Fifteen years to the day before Merkel’s election, then-German Chancellor Gerhard Schröder delivered his notorious Agenda speech to parliament. It introduced a social counter-revolution that has been pursued by all successive governments and has transformed Germany into one of the world’s most unequal countries, with high poverty rates and a huge low-wage sector. The new government will continue this course, combining it with a massive strengthening of the repressive state apparatus at home and abroad.

The situation increasingly resembles the infamous conditions during the Weimar Republic, when parliaments were fractured and governments were unstable, while all of the bourgeois parties moved ever further to the right in the face of deepening social opposition.

For the first time, seven parties are represented in parliament. The far-right Alternative for Germany (AfD) is the main opposition party, ahead of the Free Democrats (FDP), Greens and Left Party. The new government is referred to as a grand coalition, but this is a relic of the past that no longer corresponds to reality. The CDU/CSU and SPD, which between them regularly won between 75 and 90 percent of the vote until the turn of the century and could easily form a stable government with one small coalition partner, secured just 53 percent of the vote in the last election. Their support now stands at less than 50 percent in the polls. The SPD in particular has lost support among workers.
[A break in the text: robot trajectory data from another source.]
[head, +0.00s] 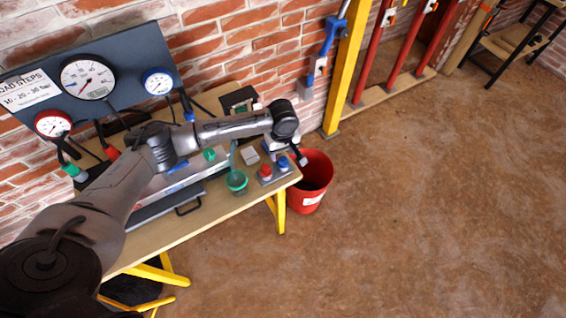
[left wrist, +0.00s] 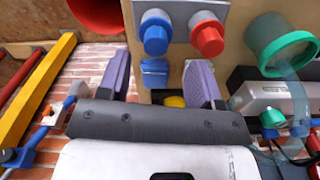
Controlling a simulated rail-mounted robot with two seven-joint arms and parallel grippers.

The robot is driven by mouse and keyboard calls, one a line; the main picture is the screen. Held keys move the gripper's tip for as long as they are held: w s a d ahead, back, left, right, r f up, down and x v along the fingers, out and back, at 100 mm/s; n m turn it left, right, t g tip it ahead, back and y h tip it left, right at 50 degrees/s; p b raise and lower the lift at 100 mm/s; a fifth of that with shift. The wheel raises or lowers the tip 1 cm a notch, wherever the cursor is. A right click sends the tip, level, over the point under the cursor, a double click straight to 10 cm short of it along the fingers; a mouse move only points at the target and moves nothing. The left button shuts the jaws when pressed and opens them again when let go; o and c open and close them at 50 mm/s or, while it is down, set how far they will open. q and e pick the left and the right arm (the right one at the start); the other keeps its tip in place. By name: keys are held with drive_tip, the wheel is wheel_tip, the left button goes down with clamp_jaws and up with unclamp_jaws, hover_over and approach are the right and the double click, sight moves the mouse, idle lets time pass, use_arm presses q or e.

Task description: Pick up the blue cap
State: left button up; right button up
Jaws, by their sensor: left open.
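The blue cap (head: 283,162) stands beside a red cap (head: 265,172) on a small grey plate at the right end of the workbench. In the left wrist view the blue cap (left wrist: 155,33) is round and ribbed, with the red cap (left wrist: 207,36) to its right. My left gripper (head: 297,154) is close to the caps on their wall side. Its two purple fingers (left wrist: 160,62) are open, apart from the blue cap. A small blue block (left wrist: 154,72) shows between the fingers in the left wrist view. My right gripper is not in view.
A green-rimmed cup (head: 237,182) stands left of the caps. A red bucket (head: 312,180) is on the floor beyond the bench's right end. A gauge panel (head: 120,75) stands at the brick wall, and a yellow post (head: 346,65) rises right of the bench.

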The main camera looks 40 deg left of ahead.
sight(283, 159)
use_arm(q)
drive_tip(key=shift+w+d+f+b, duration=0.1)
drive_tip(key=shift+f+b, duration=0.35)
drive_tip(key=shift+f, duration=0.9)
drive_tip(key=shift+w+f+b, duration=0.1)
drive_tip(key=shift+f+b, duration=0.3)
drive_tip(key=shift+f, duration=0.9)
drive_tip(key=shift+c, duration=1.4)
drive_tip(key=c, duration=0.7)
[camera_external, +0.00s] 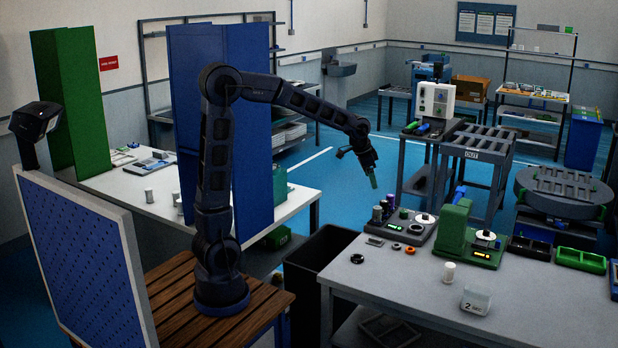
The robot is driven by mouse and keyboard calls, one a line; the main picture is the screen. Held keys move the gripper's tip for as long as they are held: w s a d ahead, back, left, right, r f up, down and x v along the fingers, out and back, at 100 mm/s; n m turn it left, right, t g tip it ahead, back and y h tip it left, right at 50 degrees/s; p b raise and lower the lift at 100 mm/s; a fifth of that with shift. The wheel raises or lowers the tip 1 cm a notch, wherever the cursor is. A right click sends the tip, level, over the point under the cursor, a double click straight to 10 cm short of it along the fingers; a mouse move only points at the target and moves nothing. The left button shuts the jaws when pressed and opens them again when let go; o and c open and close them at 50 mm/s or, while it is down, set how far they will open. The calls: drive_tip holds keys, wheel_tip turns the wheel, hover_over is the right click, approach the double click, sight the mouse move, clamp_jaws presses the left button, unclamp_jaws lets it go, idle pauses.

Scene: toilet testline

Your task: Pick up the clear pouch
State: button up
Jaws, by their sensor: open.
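A small pale, see-through packet marked "2" (476,300), which looks like the clear pouch, sits near the front edge of the light grey worktable (560,312) at the right. My gripper (374,183) hangs in the air at the end of my raised arm, pointing down. It is open, with greenish fingertips and nothing seen between them. It is well above the table's far left end, up and to the left of the packet, and far from touching it.
A white cylinder (449,272) stands close behind the packet. A green device (453,228), a grey device with knobs (411,226) and small rings line the table's back. Black and green trays (580,260) are at right. A dark bin (318,258) stands left of the table.

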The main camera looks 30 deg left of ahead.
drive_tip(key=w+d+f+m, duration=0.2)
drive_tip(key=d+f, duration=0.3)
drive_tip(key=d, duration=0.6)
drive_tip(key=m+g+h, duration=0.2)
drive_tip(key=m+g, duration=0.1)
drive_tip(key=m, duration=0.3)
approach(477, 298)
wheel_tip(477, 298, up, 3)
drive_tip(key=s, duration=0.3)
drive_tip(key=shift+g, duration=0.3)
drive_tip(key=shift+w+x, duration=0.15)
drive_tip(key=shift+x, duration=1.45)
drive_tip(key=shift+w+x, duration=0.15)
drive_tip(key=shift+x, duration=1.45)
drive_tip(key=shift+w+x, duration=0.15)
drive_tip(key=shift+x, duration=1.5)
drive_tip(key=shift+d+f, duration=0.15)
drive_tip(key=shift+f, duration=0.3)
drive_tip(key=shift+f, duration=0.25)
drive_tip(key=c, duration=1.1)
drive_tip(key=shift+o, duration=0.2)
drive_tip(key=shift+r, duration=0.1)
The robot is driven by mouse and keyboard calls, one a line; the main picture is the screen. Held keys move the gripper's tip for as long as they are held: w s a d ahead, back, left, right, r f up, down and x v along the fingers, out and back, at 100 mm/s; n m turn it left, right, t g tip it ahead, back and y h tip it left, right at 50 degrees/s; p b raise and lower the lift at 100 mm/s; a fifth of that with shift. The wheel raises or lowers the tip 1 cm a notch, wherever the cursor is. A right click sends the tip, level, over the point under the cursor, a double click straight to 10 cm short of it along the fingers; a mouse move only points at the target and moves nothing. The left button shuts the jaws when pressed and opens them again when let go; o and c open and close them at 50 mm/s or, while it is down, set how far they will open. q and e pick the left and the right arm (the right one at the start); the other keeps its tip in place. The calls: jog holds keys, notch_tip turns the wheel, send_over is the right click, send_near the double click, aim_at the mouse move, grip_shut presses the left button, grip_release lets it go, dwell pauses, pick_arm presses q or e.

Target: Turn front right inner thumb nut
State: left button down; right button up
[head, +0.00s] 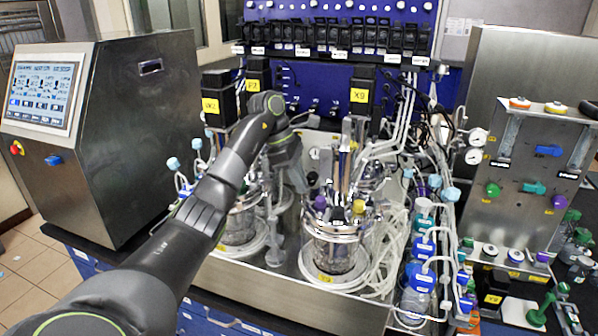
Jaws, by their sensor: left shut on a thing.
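My left arm comes in from the lower left, and its gripper (301,186) points down at the left, inner side of the right glass bioreactor vessel (334,252). The gripper is shut at the left rim of this vessel's metal head plate (335,228). The thumb nut between its fingertips is hidden by the gripper and too small to make out. A purple cap (320,203) and a yellow cap (359,207) stand on the head plate, right of the gripper. The left vessel (238,226) stands partly behind my arm. My right gripper is not in view.
Tubing coils (378,255) and bottles with blue caps (423,280) crowd the right of the vessel. A steel cabinet with a screen (42,95) stands at left, a valve panel (535,165) at right. Black motors with yellow labels (360,94) rise behind.

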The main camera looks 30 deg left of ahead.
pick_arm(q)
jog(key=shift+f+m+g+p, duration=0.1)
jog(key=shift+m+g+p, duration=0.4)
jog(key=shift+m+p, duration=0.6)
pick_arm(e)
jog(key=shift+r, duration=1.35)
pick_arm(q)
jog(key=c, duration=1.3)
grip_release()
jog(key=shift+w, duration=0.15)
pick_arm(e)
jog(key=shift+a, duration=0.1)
The months of haggling over a new government, which took place behind the backs of the population, resulted in a further shift to the right. Merkel integrated her internal party rival Jens Spahn, who will now be health minister, into the cabinet. CSU leader Horst Seehofer handed the post of minister president of Bavaria to Markus Söder, who like Spahn is on the far-right wing of the CDU/CSU. Seehofer then assumed the post of interior minister in the new federal government and announced mass deportations and the construction of a police state.
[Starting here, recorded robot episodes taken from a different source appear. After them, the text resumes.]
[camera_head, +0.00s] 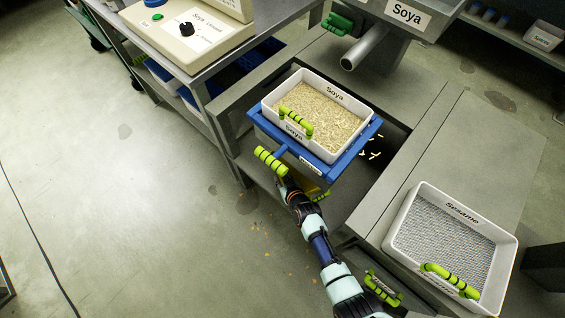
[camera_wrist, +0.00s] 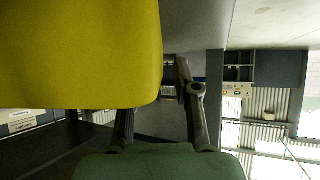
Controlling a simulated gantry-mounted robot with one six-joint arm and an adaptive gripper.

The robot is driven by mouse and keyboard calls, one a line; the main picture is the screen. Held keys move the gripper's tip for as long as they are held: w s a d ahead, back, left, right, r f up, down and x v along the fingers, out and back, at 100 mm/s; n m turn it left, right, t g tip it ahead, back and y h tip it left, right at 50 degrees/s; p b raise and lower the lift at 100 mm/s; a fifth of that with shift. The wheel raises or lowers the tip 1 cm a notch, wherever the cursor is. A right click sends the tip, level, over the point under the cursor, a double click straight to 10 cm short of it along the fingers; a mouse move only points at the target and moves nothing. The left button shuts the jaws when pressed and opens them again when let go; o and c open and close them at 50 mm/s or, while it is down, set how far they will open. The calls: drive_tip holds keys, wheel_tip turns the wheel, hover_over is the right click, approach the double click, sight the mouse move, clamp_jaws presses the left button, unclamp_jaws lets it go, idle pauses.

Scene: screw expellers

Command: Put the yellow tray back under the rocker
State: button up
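No wholly yellow tray can be made out in the head view. A white tray labelled Soya (camera_head: 356,138), with a yellow-green handle and pale grain in it, sits on a blue frame (camera_head: 350,165) under the metal spout. The blue frame has a yellow-green, black-banded handle (camera_head: 270,161) at its front left. My gripper (camera_head: 283,181) is at this handle. In the wrist view a large yellow surface (camera_wrist: 80,50) fills the upper left, close to the fingers (camera_wrist: 158,115). It hides part of them, so I cannot tell whether they grip it.
A white tray labelled Sesame (camera_head: 411,219) stands on the bench at right. A metal spout (camera_head: 365,48) hangs above the Soya tray. A cream control box (camera_head: 185,35) stands at the upper left. Pale bits lie right of the blue frame. The floor at left is open.

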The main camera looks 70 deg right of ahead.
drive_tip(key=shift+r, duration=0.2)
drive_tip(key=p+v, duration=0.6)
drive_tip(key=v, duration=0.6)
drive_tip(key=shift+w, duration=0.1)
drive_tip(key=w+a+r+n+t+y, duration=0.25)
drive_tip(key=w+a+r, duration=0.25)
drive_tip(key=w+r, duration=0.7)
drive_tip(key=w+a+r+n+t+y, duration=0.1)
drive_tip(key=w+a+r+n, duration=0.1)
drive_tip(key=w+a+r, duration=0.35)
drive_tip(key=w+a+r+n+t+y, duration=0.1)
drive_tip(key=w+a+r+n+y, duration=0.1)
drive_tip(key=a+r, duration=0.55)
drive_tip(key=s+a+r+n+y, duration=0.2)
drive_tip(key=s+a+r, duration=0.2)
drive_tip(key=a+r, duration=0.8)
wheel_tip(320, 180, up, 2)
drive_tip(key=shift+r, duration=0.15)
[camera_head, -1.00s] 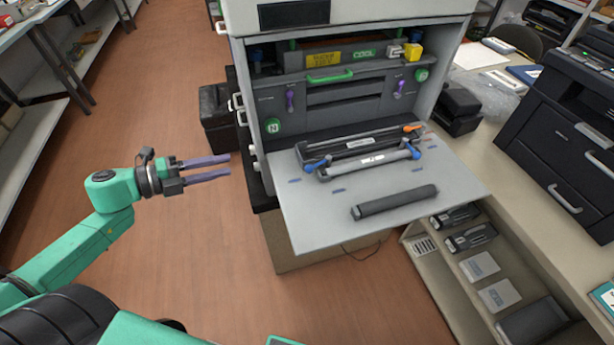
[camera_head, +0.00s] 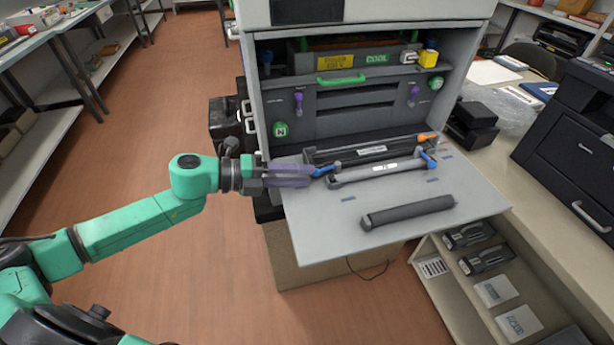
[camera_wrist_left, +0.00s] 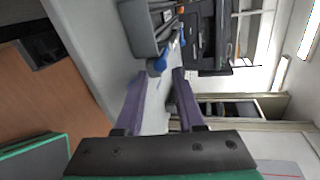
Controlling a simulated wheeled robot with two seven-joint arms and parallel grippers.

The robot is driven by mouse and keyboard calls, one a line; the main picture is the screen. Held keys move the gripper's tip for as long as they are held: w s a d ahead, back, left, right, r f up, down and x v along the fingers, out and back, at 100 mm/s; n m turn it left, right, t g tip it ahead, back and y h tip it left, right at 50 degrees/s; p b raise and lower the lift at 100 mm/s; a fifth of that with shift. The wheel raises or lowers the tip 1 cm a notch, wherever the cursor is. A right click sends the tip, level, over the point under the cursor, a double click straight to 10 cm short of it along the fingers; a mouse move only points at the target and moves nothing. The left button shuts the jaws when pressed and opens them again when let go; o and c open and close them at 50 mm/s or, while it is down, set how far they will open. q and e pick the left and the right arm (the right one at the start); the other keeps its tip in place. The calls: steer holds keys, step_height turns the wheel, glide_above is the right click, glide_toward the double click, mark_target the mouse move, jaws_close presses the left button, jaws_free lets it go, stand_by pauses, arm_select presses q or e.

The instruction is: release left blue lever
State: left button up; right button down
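The left blue lever (camera_head: 323,171) is at the left end of a grey cartridge bar (camera_head: 380,171) on the printer's folded-down door (camera_head: 335,230). My left gripper (camera_head: 306,174) has its purple fingers at the door's left edge, with their tips close to this lever. In the left wrist view the gripper (camera_wrist_left: 161,74) is open, and the blue lever (camera_wrist_left: 156,67) shows around the gap between the fingertips. I cannot tell whether they touch. A second blue lever (camera_head: 428,161) is at the bar's right end. My right gripper is out of view.
A dark grey cylinder (camera_head: 408,212) lies on the door in front of the bar. The open printer above has a green handle (camera_head: 341,78) and purple levers (camera_head: 298,102). A counter with a black printer (camera_head: 575,145) stands on the right. Floor at left is clear.

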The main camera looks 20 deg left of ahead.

Along with the chancellor, only 5 of the 15 ministers were part of the previous government. The SPD has distanced itself from its two previous leaders. Martin Schulz, who ran as the SPD’s lead candidate in the election, and former Foreign Minister Sigmar Gabriel, who led the party prior to Schulz, are not included in the new cabinet. The SPD ministers, like Finance Minister Olaf Scholz and Family Minister Franziska Giffey, are known above all for their right-wing outlook.

Although the governing and opposition parties are divided both among and within themselves, none of them opposes the coalition agreement, which contains plans to double military spending, massively expand the police and intelligence agencies, and continue austerity policies to ensure a balanced budget. The only criticism they make of the agreement is that it does not go far enough.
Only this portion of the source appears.